I am musing a bit about automobile technology over 20 year periods. Obviously today we have some EVs which did not exist in 2000 (save the abortive GM attempt). But if we take a "regular car", say a Honda Accord, today it is more efficient than in 2000, but the car is more or less similar. They went away from the V6 to a set of Turbo fours.
In 1980, cars were pretty bad overall, many still had carburetors. They were underpowered in general and got poor fuel economy.

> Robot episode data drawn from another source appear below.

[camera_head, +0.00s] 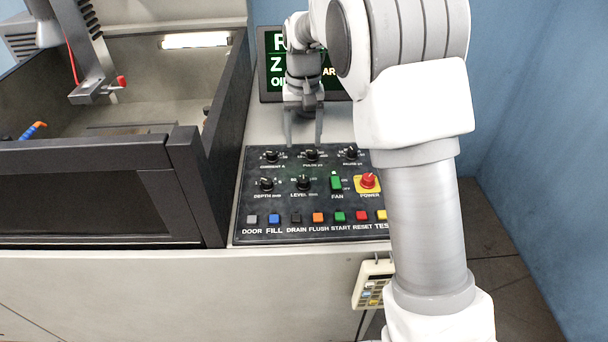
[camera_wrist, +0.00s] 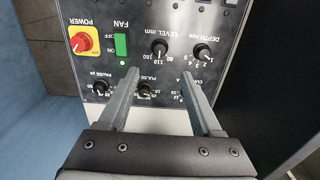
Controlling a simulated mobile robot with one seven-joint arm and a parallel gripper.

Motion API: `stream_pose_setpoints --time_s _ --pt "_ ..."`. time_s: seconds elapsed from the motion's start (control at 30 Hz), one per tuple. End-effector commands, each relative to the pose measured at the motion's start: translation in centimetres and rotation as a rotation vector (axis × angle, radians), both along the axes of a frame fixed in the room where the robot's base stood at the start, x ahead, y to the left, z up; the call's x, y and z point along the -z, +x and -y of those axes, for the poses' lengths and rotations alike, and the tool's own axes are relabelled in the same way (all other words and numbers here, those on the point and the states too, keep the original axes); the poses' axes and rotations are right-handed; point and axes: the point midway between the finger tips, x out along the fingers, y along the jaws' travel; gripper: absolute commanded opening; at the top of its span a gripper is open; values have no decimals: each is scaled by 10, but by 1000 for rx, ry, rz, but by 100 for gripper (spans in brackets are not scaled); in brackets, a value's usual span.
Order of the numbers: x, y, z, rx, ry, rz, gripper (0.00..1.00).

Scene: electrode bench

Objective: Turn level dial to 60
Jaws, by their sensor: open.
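The level dial (camera_head: 303,183) is a black knob with a white pointer on the dark control panel (camera_head: 240,205), in the middle row between the depth dial (camera_head: 266,184) and the green fan switch (camera_head: 337,184). In the wrist view the level dial (camera_wrist: 159,47) appears upside down, ahead of the fingertips. My gripper (camera_head: 304,143) hangs over the panel's back edge near the pulse dial (camera_head: 311,156), its fingers apart and empty. In the wrist view the gripper (camera_wrist: 161,72) has the level dial between its finger lines, not touching it. The pointer's exact reading is too small to tell.
A red power knob (camera_head: 368,180) on a yellow plate is right of the fan switch. A row of coloured buttons runs along the panel's front. A screen (camera_head: 272,88) stands behind, partly hidden by my arm. The machine tank's dark wall (camera_head: 182,178) rises at left.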

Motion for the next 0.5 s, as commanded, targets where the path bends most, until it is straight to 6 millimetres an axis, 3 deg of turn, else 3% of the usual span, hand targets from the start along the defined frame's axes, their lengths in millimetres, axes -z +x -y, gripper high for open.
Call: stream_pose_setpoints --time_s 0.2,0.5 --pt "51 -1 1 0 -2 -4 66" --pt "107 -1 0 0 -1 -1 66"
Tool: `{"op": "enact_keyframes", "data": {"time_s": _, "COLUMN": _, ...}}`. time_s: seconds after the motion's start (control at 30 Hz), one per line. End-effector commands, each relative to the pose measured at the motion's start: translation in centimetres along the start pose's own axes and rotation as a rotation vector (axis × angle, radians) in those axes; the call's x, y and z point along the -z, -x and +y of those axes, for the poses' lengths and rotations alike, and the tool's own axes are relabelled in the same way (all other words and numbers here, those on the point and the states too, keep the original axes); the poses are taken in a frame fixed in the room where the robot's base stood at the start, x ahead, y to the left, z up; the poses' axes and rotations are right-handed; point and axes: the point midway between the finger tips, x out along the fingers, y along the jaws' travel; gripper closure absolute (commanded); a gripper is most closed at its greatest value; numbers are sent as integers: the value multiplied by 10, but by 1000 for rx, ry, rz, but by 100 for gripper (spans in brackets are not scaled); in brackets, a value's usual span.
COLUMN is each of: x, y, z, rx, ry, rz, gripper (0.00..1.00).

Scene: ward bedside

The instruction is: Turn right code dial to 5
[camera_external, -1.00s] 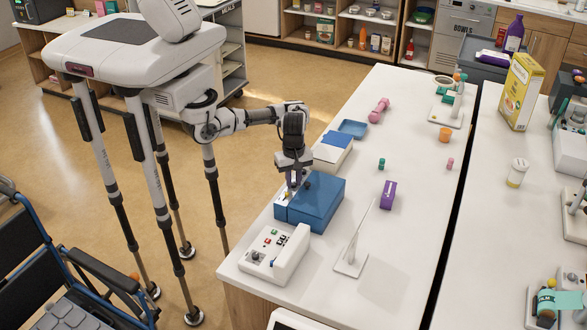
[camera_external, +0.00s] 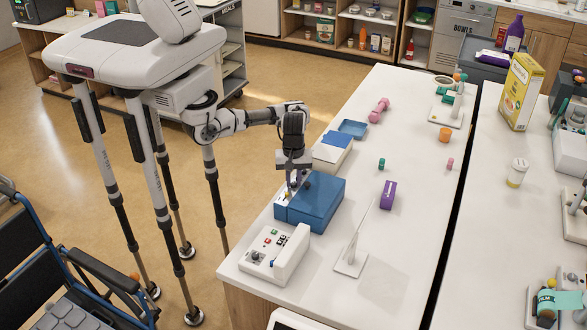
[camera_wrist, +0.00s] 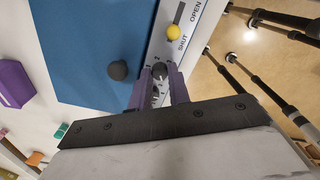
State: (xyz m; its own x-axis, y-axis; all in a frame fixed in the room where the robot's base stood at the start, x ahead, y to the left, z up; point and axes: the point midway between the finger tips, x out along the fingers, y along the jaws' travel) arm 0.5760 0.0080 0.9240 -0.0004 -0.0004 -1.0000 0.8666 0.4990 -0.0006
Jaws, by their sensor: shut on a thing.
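The blue box (camera_external: 322,200) stands near the table's left edge, with a light panel (camera_wrist: 200,18) along one side. The panel carries a slider with a yellow knob (camera_wrist: 173,32) between the words OPEN and SHUT. A small grey dial (camera_wrist: 159,72) sits on the same panel, between my purple fingertips. My gripper (camera_external: 291,186) points down over the box's panel side and is shut on this dial. Marks show on the panel between the fingers, but I cannot read the dial's number.
A black round knob (camera_wrist: 118,70) stands on the blue lid close beside my fingers. A white control unit (camera_external: 275,252) is in front of the box, and a white tray with a blue lid (camera_external: 335,143) is behind it.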

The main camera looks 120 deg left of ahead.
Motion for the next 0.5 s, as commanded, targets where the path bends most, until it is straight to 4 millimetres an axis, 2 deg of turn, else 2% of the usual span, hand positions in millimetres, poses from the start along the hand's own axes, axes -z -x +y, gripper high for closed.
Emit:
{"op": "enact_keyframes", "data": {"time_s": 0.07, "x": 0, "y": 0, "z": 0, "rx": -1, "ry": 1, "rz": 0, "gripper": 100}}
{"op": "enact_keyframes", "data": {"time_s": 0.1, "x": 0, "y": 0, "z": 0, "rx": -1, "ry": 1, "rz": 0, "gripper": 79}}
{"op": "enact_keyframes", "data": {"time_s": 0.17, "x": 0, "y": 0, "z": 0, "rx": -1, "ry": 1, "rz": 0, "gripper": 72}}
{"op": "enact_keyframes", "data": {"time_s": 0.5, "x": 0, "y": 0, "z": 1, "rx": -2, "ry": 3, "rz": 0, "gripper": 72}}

In 1960, most cars were behemoths in size, we didn't have compacts generally speaking. A standard car would be a Chevy Impala with a 283 cid V-8 and 2 bbl carb and two speed transmission. It would get maybe 13 mpg highway. Nobody cared. No seat belts. Bias ply tires and drum brakes.
In 1940, things were changing, but cars had standard transmissions, mostly 4 and 6 cylinder engines, manual chokes, foot mounted starter, no AC of course, no radio, no power anything. Some may have had magnetos, not sure.
And cars pre-1985 or so needed pretty routine maintenance. I think a big change was fuel injection, better fuel delivery, oil lasts longer, less buildup on sparkers and cylinders, etc. I think electronic ignition came along 1972-1975 for most. I used to spend a fair bit of time under the hood of a car.